В. Вы когда-нибудь знали о том, что у вашего отца есть завещание?
О. Нет, сэр.
В. Он когда-нибудь упоминал о завещании в разговоре с вами?
О. Нет, никогда.
В. Вы знаете о ком-либо, у кого были плохие отношения с вашим отцом?
О. Был один человек, который приходил, с которым у него были неприятности. Я не знаю, кто он был.
В. Расскажите обо всём, что вы видели и слышали.
О. Я ничего не видела. Я слышала, как прозвенел звонок, и отец пошёл к двери и впустил его. Какое-то время ничего не было слышно, кроме голосов; потом я услышала, как этот человек сказал, “Я хотел бы иметь это место. Я хочу иметь этот магазин.” Отец говорит, “Я не согласен, чтобы там был ваш бизнес.” Тогда человек и говорит, “Я думал, что с вашей репутацией, что вы любите деньги, вы бы сдали ваш магазин ради чего угодно.” Отец сказал, “Вы ошибаетесь.” Тогда они немного ещё поговорили, и потом их голоса стали громче, и я услышала, как отец приказывает ему уйти.
В. Кроме этого, знаете ли вы кого-нибудь, против кого ваш отец испытывал отрицательные чувства, или кто испытывал отрицательные чувства против него?
О. Я знаю одного человека, который не был к нему дружески расположен; они не были в дружеских отношениях годы.
В. Кто?
О. Мистер Хирам Харрингтон.
Хирам был зятем Эндрю, женатым на его сестре Лорейне. Причина их взаимной неприязни не была точно известна; известно было только то, что она началась годы назад и с годами усугубилась и превратилась в хроническую распрю.

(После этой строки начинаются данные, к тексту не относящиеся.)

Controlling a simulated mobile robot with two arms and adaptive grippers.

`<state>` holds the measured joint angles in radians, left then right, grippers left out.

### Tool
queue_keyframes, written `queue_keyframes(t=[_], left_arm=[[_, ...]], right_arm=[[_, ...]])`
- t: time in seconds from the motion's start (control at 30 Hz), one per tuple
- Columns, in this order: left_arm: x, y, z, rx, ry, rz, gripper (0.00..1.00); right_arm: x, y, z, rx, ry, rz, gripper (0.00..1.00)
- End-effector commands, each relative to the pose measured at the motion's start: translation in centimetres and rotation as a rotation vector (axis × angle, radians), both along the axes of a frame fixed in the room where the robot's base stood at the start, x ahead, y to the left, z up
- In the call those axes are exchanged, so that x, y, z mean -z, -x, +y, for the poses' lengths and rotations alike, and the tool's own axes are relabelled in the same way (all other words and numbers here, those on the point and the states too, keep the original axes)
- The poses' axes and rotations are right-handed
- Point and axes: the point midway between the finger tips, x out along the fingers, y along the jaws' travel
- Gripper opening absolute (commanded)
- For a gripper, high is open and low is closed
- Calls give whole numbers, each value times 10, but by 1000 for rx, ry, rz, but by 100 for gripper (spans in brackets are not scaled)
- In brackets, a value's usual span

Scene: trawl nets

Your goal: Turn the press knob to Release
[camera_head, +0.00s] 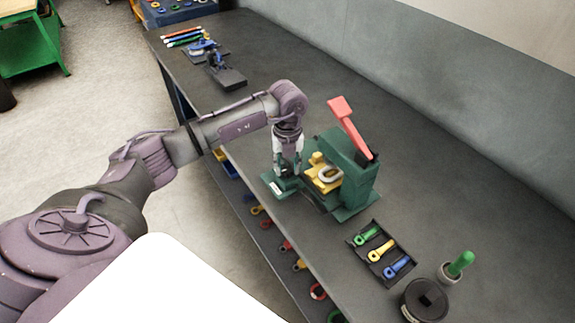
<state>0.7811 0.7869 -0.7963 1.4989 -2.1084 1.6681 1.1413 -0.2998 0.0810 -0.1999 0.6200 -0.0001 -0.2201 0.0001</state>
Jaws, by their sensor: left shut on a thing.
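The green press (358,184) stands on the dark bench, with a red lever (350,125) raised and tilted up to the left. A grey ring sits on a yellow part (318,162) at its front. My left gripper (288,170) points down at the left of the press, over a small green block (277,186) with a white label. It is shut on something there, likely the press knob, which the fingers mostly hide. The label is too small to read. My right gripper is not in view.
A black tray (352,238) holds green, yellow and blue tools right of the press. A green-handled tool (461,263) and a round black container (425,301) stand nearer the lower right.

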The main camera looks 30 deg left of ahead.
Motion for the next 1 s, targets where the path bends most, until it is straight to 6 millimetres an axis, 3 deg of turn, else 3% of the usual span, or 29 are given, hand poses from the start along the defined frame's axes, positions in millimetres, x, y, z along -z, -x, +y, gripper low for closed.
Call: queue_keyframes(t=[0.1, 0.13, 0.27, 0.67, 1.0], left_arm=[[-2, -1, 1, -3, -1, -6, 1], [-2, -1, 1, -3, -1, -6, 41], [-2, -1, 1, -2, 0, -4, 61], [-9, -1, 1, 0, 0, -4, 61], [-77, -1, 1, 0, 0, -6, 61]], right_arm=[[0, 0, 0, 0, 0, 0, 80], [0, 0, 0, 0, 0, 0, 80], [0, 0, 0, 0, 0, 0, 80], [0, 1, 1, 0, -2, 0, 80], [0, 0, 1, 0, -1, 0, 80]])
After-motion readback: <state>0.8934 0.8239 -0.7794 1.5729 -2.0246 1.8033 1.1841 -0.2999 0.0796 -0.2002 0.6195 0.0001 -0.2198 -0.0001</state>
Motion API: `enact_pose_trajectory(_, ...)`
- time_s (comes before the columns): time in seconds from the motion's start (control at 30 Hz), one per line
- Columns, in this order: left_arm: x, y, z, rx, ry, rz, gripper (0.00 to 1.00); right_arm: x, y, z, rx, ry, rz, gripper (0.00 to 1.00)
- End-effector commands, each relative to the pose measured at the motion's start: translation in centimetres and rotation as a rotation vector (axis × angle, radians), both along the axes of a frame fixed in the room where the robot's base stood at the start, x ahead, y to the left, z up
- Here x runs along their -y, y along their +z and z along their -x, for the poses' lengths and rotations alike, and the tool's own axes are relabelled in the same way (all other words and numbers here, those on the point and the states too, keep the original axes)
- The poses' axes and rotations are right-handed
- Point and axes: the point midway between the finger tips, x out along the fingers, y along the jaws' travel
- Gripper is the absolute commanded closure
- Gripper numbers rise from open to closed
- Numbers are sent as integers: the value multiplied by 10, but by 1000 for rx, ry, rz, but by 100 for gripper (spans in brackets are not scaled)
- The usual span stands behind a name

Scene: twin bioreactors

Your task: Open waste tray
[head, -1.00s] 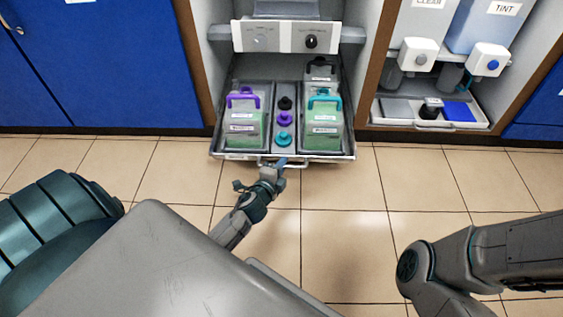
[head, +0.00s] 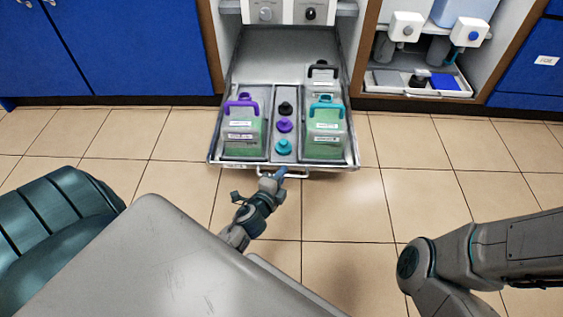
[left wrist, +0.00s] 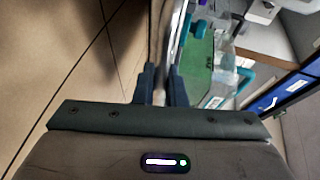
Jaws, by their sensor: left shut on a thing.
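The waste tray (head: 345,160) is a grey drawer pulled far out of the cabinet over the tiled floor. It holds green-filled containers, one with a purple handle (head: 242,127) and one with a teal handle (head: 324,130). My left gripper (head: 281,173) is at the tray's front bar handle (head: 297,175) and is shut on it. In the left wrist view the two fingers (left wrist: 160,88) close around the handle (left wrist: 160,95), beside the tray's front edge. My right arm shows at the lower right, but its gripper is out of view.
Black, purple and teal caps (head: 284,126) sit in the tray's middle strip. A dark-handled container (head: 322,75) stands behind the teal one. Blue cabinets (head: 130,45) flank the bay. Another bay with a smaller tray (head: 415,92) is at the right.

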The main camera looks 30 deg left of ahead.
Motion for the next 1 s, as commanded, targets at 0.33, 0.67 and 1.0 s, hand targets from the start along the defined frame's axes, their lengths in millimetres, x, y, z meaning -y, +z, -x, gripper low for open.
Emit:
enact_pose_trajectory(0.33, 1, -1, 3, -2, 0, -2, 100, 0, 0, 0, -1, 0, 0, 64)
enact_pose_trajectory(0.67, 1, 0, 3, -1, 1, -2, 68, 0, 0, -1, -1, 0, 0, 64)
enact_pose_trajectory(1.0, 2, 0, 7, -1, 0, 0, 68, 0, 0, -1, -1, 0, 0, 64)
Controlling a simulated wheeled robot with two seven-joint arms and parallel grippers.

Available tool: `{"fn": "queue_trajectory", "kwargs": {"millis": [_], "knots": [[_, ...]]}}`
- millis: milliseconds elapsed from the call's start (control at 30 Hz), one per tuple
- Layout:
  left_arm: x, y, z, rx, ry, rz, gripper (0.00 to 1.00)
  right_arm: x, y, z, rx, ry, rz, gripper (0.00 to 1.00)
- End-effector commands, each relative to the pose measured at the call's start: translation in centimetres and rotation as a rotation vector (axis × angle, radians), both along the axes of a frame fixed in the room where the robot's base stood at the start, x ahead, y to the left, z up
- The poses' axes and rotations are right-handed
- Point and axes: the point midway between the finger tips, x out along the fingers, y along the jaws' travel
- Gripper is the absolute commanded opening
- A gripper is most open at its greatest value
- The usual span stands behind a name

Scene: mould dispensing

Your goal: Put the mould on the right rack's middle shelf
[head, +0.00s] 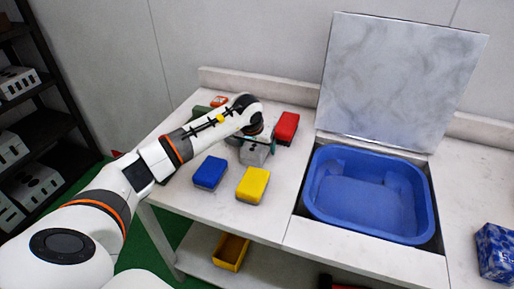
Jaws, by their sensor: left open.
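My left arm reaches in from the left over the white table. Its left gripper (258,150) points down behind the yellow block, between the blue and red blocks, and is open. Grey shapes lie around its fingers, and I cannot tell which belong to the gripper and which to an object under it. White blocks with dark holes, which may be moulds (36,184), stand on a dark shelf rack (50,130) at the left edge. I cannot tell whether this is the right rack. My right gripper is not in view.
A blue block (210,173), a yellow block (252,185) and a red block (286,128) lie on the table (290,180). A blue basin (430,200) sits under a raised lid (400,80). A yellow bin (230,251) is below. A blue patterned box (496,252) is at the right.

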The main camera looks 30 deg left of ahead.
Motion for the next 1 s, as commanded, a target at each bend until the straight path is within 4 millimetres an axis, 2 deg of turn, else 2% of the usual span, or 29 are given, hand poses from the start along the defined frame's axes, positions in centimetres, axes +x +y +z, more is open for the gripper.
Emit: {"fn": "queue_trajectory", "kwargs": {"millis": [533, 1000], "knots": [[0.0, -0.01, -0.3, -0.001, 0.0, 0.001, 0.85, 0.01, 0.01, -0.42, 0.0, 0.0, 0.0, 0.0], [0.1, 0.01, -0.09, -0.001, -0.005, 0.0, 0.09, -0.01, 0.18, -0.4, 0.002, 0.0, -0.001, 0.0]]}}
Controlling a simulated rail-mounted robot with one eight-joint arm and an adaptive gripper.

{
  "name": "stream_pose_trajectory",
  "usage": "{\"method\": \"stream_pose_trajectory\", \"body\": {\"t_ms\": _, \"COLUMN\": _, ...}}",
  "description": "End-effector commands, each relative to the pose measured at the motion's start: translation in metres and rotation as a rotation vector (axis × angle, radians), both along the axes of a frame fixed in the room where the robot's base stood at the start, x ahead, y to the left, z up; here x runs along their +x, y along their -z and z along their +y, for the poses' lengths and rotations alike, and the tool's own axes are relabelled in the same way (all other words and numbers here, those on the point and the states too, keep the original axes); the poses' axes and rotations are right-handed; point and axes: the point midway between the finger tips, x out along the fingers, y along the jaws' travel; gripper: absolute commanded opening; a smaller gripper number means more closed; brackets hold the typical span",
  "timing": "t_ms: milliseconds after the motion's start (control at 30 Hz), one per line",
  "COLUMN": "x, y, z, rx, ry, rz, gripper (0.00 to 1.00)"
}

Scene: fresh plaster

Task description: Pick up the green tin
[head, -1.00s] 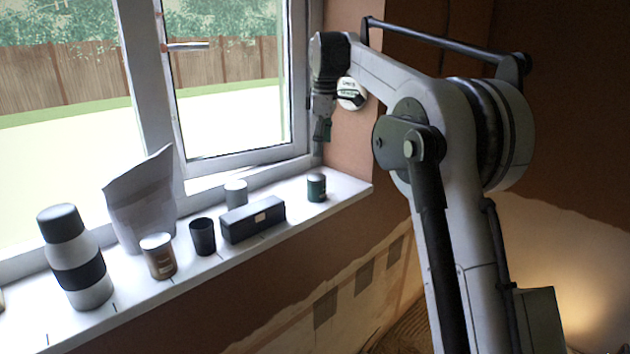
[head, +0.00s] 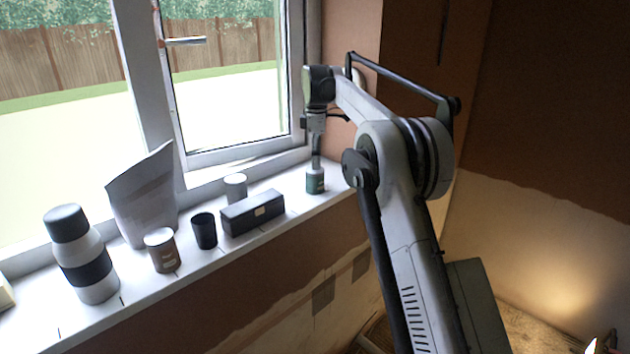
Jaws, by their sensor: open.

Со своими несходными характерами и амбициями, легко представить себе, что они были неспособными смешиваться как масло и вода. Харрингтон был кузнецом без притязаний на то, чтобы быть кем-нибудь, кроме этого. Он не накопил никаких денег и никуда не вложил никаких денег, потому что он зарабатывал немного больше того, что было абсолютно необходимо. С точки зрения Эндрю, он был недостоин Лорейны.
В какой-то момент годы назад между ними состоялся “громкий разговор”, и с того дня Хирам во доме Борденов стал невхож, а Эндрю тоже никогда не навещал свою сестру если только он не был уверен, что Хирама нет дома.
На следующий день после убийств Хирам откровенно поговорил с журналистами, и он явно получил удовольствие от того, что оказался в центре внимания. Он изложил свою версию того, что случилось в доме Эндрю и оставил мало сомнений в том, что он считает, что злодейкой была Лиззи.
Намекая, что у него были тесные дружеские отношения с Лиззи, которых у него, конечно, никогда не было, Харрингтон рассказал о том, как у него был долгий с ней “разговор”—ещё одна выдумка. Журналист, который был в доме, когда Харрингтон пришёл в дом Борденов, сказал, что тот был внутри ровно три минуты. “Мистер Харрингтон озлоблен против этой семьи”, сказал он своему редактору, “и не стесняется делать сенсационные заявления”.
“Деньги, бесспорно, деньги” были поводом для убийств, сказал он. “Меня бы не удивил арест в любое время личности, на которую, по моему мнению, сильно падает подозрение...”
В то время, как другие присутствующие в утро убийств, описали Лиззи различным образом как плачущую, глубоко взволнованную или на грани обморока, Харрингтон сказал, что она была “очень спокойна, не выражала никаких эмоций, и что на её лице не было ни намёка на огорчение”.
К несчастью для неё, и какой бы это ни было неправдой, этот облик будет преследовать Лиззи навсегда. От леди в Викторианском обществе ожидалось терять самообладание, дрожать и падать в обморок в моменты испытаний. Публика 1892 года и авторы, которые о ней с тех пор написали, не простят её за её застенчивость, сдержанность и нежелание показывать свои самые сокровенные чувства на публике.
Когда его спросили, были ли в семье Борденов какие-либо раздоры, Харрингтон поспешил заявить, что были, хотя и добавил, что "сор из избы никогда не выносился". Теперь выносился. Харрингтон отыгрывался за все обиды от Эндрю.
"В течение почти десяти лет", сказал он, "происходили пререкания между дочерьми и их отцом и мачехой". Пререкания были ожесточёнными, и, в основном, спорила Лиззи. Она была спесивая, властная, “с неприятным характером”, и он слышал много едких слов, сказанных ею о своём отце.
Он заключил своё заявление с лицемерным ударом сплеча по отношению к Лиззи. “Я уверен”, добавил он вкрадчиво, “что Эмма ничего об убийстве не знает”.
Для человека, который не был вхож в дом пока Эндрю был жив, и который не был даже приглашён на похороны когда тот умер, его понимание семейных отношений было невероятно глубоким.